The Mid-Vancouver Island Habitat Enhancement Society (MVIHES) has completed fish habitat restoration work on a 400 m section of Shelly Creek.
The section, which flows through the Shelly Farm and under Martindale Road on its way to the Englishman River, is a rearing habitat for Coho fry and smolts, according to MVIHES.
With a grant from the Pacific Salmon Foundation for $22,200, the society hired Parksville Heavy Equipment to excavate the sediment and invasive vegetation, re-establish the creek channel and deep pools, as well as add gravel and rock to restore the aquatic habitat required for the bugs the fry feed upon.
Decades of sediment from upstream sources had buried the creek, displacing habitat, enabling reed canary grass to grow and Himalayan blackberry thickets to choke streamflow. Built-up sediment had resulted in a loss of Coho fry rearing habitat and very low or no water flow in the summer, trapping fry in small pools that eventually dry up, according to MVIHES.

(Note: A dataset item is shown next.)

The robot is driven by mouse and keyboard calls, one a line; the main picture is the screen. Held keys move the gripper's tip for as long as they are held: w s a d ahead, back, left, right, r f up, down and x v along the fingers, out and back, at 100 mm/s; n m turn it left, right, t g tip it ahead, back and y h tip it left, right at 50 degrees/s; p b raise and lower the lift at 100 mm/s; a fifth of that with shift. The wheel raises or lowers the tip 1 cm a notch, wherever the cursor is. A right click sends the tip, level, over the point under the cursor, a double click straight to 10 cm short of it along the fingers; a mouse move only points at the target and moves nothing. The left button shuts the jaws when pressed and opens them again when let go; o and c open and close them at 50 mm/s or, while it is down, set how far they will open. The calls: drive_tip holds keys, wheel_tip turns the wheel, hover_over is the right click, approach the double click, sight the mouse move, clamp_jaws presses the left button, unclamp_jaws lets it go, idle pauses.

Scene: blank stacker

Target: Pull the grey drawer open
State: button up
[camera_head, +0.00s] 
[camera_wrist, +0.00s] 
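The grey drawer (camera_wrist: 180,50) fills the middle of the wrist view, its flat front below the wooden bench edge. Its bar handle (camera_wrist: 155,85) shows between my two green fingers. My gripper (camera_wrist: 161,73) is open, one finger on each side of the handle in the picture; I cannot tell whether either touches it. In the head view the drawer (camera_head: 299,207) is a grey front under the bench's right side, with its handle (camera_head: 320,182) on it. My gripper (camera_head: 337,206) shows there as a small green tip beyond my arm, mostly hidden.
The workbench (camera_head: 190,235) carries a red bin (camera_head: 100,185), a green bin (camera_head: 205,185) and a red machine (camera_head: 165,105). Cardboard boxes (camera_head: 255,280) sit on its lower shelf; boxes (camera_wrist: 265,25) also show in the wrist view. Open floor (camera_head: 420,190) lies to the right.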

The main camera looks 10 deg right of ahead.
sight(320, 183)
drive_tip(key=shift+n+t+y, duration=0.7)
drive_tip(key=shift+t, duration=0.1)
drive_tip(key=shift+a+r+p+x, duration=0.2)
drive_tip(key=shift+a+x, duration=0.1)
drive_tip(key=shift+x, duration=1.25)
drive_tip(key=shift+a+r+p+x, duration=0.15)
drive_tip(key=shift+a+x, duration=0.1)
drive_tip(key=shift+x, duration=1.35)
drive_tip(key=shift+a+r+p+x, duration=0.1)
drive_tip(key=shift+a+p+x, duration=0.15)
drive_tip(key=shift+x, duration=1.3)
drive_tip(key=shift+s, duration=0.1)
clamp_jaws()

The excavated sediment was used to make a berm to help contain water in the stream channel during high flows. It will also stop the flooding of the farmer’s field every winter.
The berm is contoured so rainfall will flow off evenly, preventing erosion. MVIHES volunteers seeded the berm with a fast-growing erosion control seed mix and covered it in straw to prevent the seed from being washed away by rain. Shrubs are already beginning to regenerate on the berm and creek bank, according to MVIHES.